**SOURCE EXCERPT**
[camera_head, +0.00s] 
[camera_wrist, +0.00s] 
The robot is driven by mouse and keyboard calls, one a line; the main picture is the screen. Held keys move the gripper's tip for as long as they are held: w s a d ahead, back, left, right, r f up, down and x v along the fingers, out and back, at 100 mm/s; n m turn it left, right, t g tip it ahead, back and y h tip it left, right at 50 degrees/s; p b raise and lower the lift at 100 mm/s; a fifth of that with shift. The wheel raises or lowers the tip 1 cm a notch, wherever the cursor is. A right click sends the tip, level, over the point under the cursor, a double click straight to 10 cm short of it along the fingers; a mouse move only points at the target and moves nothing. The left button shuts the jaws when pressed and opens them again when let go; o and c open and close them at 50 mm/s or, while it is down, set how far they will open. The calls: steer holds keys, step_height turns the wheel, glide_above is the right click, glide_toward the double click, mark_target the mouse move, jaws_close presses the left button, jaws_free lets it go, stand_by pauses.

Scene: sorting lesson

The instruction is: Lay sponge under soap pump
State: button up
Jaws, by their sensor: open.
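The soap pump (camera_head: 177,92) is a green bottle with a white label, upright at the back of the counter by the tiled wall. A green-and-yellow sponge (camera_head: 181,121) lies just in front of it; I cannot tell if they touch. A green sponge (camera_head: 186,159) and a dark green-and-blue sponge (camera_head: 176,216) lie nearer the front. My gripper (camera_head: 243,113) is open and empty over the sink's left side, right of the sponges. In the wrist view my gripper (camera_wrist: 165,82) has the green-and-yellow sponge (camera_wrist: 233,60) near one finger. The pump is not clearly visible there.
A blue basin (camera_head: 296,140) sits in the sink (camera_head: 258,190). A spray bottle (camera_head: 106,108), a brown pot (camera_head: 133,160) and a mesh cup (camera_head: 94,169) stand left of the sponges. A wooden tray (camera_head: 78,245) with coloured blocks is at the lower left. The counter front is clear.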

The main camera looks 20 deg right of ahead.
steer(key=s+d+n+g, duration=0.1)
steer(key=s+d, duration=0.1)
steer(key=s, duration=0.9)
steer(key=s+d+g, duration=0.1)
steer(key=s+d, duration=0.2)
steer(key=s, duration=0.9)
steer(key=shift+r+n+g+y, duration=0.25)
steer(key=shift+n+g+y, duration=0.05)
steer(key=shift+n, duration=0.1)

**WHAT NEEDS TO BE DONE**
Restate every line of the data word for word.

**RESPONSE FOR THIS EXERCISE**
[camera_head, +0.00s] 
[camera_wrist, +0.00s] 
The robot is driven by mouse and keyboard calls, one a line; the main picture is the screen. Held keys move the gripper's tip for as long as they are held: w s a d ahead, back, left, right, r f up, down and x v along the fingers, out and back, at 100 mm/s; n m turn it left, right, t g tip it ahead, back and y h tip it left, right at 50 degrees/s; p b raise and lower the lift at 100 mm/s; a fifth of that with shift. The wheel raises or lowers the tip 1 cm a notch, wherever the cursor is. A right click sends the tip, level, over the point under the cursor, a double click straight to 10 cm short of it along the fingers; a mouse move only points at the target and moves nothing. The left button shuts the jaws when pressed and opens them again when let go; o and c open and close them at 50 mm/s or, while it is down, set how far they will open. The calls: steer holds keys, step_height turns the wheel, glide_above is the right click, glide_toward the double click, mark_target the mouse move, jaws_close presses the left button, jaws_free lets it go, stand_by pauses.

Scene: sorting lesson

The instruction is: Lay sponge under soap pump
State: button up
Jaws, by their sensor: open.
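The soap pump (camera_head: 177,92) is a green bottle with a white label, upright at the back of the counter by the tiled wall. A green-and-yellow sponge (camera_head: 181,121) lies just in front of it; I cannot tell if they touch. A green sponge (camera_head: 186,159) and a dark green-and-blue sponge (camera_head: 176,216) lie nearer the front. My gripper (camera_head: 243,113) is open and empty over the sink's left side, right of the sponges. In the wrist view my gripper (camera_wrist: 165,82) has the green-and-yellow sponge (camera_wrist: 233,60) near one finger. The pump is not clearly visible there.
A blue basin (camera_head: 296,140) sits in the sink (camera_head: 258,190). A spray bottle (camera_head: 106,108), a brown pot (camera_head: 133,160) and a mesh cup (camera_head: 94,169) stand left of the sponges. A wooden tray (camera_head: 78,245) with coloured blocks is at the lower left. The counter front is clear.

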The main camera looks 20 deg right of ahead.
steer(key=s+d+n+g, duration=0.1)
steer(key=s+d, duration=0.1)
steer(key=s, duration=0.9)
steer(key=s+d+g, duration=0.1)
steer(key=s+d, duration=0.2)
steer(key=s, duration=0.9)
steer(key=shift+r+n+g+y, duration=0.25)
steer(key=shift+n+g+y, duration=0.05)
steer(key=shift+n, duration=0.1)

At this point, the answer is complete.